Once upon a time, there lived a great Architect.

He was famed throughout the world for the amazing homes he’d designed and built for the uber-rich and famous.

For years he’d had an apprentice working for him.

He treated him like a son (having no family of his own) and taught him everything he knew about designing breath-taking dream homes and perhaps more importantly, what it took to get them built.

One day the Architect asked the Apprentice to meet him in his office.

He explained he was going on a long trip to Europe and he needed his apprentice’s help. Because he’d just received a commission to build the most important home of his life.

“But why can’t you oversee the project?” The Apprentice asked.

“Because I’ve been planning this trip to Europe for a long time and I believe you’re ready to fly solo.”

“What? You mean you want me to complete this important project all on my own?” Said the Apprentice.

“It’s time my friend. You will have complete autonomy on this project. Money is no object on this build so spare no expense, hire who you like and let your imagination run riot. Take everything I’ve shown you over the years and create a masterpiece for me. I know you can do it.” Said the Architect.

The Architect set sail for Europe the very next day.

And the Apprentice went to work.

Now nobody’s exactly certain when it happened. Maybe there wasn’t a clear turning point.

But the Apprentice started to cut corners.

Because the Architect wasn’t overseeing his work and supervising him, he began turning up to the site late and leaving early. He allowed the builders to use inferior materials and give less than 100% effort.

Short cuts were taken and the Apprentice found easier (and inferior) ways of getting bits of the project completed.

All of which harmed the overall quality of the home being built.

But in spite of all of that, the home was finally finished.

And it was average.

The next day the Architect made a surprise visit to view the completed project.

He walked around the home, inside and out, with the Apprentice.

At the end of the tour, the Apprentice and the Architect stood outside the front door.
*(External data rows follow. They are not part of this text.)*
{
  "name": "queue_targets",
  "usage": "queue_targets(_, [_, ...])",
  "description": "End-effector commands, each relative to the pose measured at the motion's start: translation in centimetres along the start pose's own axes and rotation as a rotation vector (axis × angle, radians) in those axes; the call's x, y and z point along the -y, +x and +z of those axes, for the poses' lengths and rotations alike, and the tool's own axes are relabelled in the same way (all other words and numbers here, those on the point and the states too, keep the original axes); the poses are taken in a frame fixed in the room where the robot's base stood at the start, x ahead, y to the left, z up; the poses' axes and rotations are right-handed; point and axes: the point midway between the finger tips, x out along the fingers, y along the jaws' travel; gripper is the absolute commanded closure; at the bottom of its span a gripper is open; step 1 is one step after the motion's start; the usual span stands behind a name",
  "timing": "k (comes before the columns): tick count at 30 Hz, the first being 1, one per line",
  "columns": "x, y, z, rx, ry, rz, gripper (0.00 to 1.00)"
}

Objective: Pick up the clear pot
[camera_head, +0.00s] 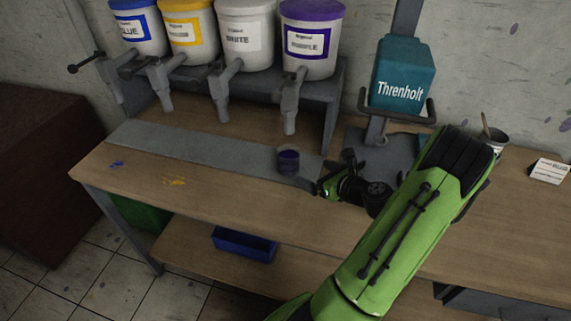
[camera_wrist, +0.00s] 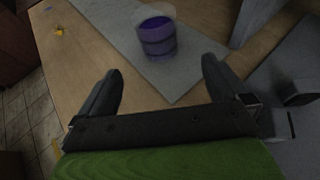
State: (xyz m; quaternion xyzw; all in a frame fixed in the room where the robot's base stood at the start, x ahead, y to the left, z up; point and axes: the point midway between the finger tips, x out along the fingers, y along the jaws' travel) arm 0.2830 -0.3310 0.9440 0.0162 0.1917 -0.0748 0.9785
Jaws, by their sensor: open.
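The clear pot (camera_head: 288,162) stands upright on the grey mat (camera_head: 215,150), below and slightly left of the purple bucket's tap. It holds something purple. In the wrist view the pot (camera_wrist: 157,38) is ahead of my gripper, a little beyond the fingertips and between their lines. My gripper (camera_wrist: 160,72) is open and empty, its two fingers spread apart. In the head view my gripper (camera_head: 320,188) is just right of and nearer than the pot, not visibly touching it.
Several paint buckets, including a purple one (camera_head: 311,40), stand on a grey rack with taps (camera_head: 290,110). A teal Threnholt machine (camera_head: 402,75) stands right. A cup (camera_head: 494,140) and a white card (camera_head: 549,171) are far right.

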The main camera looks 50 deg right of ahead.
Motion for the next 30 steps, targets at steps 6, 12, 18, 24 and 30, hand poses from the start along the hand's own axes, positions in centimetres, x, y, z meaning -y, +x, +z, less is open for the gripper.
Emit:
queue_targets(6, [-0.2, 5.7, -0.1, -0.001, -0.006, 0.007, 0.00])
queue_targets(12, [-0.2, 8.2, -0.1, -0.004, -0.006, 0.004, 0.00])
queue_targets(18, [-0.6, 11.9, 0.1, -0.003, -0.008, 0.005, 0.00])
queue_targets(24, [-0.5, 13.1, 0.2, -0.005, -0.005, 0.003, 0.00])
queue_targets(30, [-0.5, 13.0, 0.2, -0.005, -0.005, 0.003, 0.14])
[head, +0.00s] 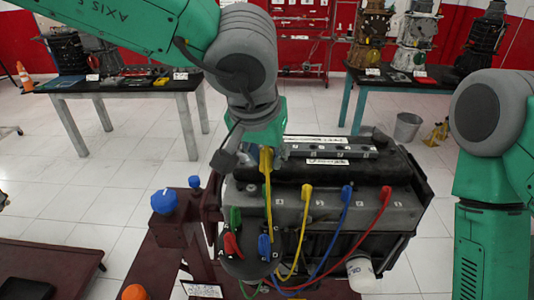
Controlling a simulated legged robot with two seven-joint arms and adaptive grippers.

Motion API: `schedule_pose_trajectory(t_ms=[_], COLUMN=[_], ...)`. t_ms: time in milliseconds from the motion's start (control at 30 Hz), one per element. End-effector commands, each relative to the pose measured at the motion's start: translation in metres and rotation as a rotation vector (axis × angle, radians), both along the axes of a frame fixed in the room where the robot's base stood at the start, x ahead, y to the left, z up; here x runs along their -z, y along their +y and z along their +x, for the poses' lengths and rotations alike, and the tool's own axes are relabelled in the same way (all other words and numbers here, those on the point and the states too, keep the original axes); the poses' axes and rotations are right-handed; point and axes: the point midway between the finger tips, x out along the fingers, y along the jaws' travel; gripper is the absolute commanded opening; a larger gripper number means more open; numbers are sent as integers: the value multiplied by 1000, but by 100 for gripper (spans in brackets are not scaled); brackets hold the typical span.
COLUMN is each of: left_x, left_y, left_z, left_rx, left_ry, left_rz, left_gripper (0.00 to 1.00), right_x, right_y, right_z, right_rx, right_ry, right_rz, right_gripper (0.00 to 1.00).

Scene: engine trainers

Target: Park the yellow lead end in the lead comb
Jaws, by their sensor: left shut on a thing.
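My left gripper (262,145) is at the left end of the engine's top, shut on the upper yellow lead end (266,161). Its yellow lead hangs down in front of the engine toward the round cap with coloured boots. A pale grey strip with numbered places (335,149), which looks like the lead comb, lies along the engine top just right of the gripper. I cannot tell whether the held end touches it. Another yellow boot (307,191) sits on the engine front. My right gripper is outside the picture.
A blue boot (347,192) and red boot (385,193) sit on the engine (405,212). Green (235,219), red (231,244) and blue (265,246) boots are on the cap. A blue knob (164,201) stands left. Tables and a bucket (407,127) are behind.

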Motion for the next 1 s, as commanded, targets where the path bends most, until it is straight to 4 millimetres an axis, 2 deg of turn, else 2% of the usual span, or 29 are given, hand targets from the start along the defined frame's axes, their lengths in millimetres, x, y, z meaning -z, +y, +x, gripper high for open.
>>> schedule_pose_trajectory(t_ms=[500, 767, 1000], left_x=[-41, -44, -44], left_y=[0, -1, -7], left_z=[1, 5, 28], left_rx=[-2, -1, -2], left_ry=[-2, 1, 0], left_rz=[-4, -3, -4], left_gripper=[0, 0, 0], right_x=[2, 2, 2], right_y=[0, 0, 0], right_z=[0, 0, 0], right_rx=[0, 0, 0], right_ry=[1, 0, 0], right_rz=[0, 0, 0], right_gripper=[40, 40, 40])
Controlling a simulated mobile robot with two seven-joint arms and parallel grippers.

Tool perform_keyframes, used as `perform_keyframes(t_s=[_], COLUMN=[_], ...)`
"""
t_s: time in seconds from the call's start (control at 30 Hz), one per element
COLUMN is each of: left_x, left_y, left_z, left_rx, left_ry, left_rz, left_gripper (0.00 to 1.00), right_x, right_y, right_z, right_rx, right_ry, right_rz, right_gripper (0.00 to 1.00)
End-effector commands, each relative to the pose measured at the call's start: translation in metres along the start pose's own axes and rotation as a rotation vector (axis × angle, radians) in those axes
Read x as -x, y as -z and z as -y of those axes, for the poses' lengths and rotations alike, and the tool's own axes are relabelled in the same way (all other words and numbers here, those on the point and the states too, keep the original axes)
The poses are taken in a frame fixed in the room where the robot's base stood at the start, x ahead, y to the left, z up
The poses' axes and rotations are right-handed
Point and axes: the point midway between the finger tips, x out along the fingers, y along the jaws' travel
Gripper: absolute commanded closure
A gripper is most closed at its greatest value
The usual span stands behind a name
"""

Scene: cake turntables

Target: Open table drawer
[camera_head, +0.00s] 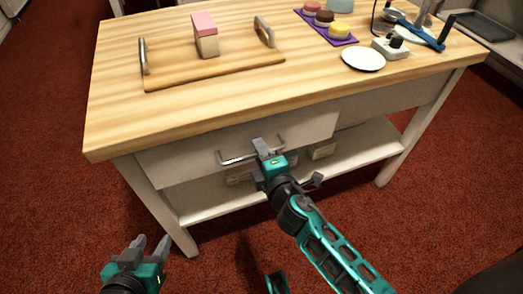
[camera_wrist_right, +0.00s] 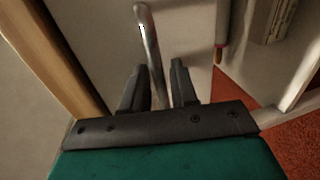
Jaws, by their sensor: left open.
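The white table drawer (camera_head: 305,130) sits under the wooden top, with a silver bar handle (camera_head: 236,160) on its front. My right gripper (camera_head: 263,148) is at the middle of this handle. In the right wrist view the handle (camera_wrist_right: 148,40) runs between my two fingers (camera_wrist_right: 158,82), with a gap beside the right finger, so the gripper looks open around the bar. I cannot tell whether the drawer front stands out from the frame. My left gripper (camera_head: 150,250) is open and empty, low over the carpet at the front left.
On the wooden tabletop (camera_head: 120,115) are a board (camera_head: 215,70) with two handles, a pink-and-cream block (camera_head: 205,36), a white plate (camera_head: 363,59) and a purple tray (camera_head: 345,40) of small cakes. A lower shelf (camera_head: 345,155) lies beneath the drawer. Red carpet (camera_head: 60,220) surrounds the table.

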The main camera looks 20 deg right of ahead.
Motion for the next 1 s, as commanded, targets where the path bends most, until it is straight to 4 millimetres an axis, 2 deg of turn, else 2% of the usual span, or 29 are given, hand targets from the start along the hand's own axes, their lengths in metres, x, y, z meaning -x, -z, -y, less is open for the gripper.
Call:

The Architect put his hand in his pocket and pulled out the keys, passed them to the Apprentice and said:

“Here you are, here are the keys to your home. What you didn’t realise was, you weren’t building a home for a client, you were building your home. You built it and now you have to live in it.”

The Apprentice was shocked, because he knew he’d done a half-assed job. He knew he’d cut corners, taken short cuts and given far less than his best.

And the moral of this story?

You’re building your life with every decision you make.

Every shortcut you take, every corner you cut, every time you give less than your best effort you’re building an average, mediocre life.

And you will have to live in the reality you build.

Now if you don’t like what you see… If you don’t like the home you’re building… If you don’t like your health, your wealth, your relationships or any aspect of your life…

Now is the time to tear it down and rebuild it.

And if you need assistance formulating a plan to help you build a new and better life.

You’ll find this of great value.

Bye for now


P.S. Credit for the original idea for this story goes to the awesome Les Brown.

I simply put my own spin on it.

I wish I’d heard it years ago, because I’ve found it to be true:

Half-assed effort gives half-assed results

In all areas of your life.

The solution is simple:

  1. Find a plan proven to give the results you want
  2. Put your full effort into working the plan
  3. Get the results

Simple, but not easy.

Now get to work.

Become the Architect of your better life.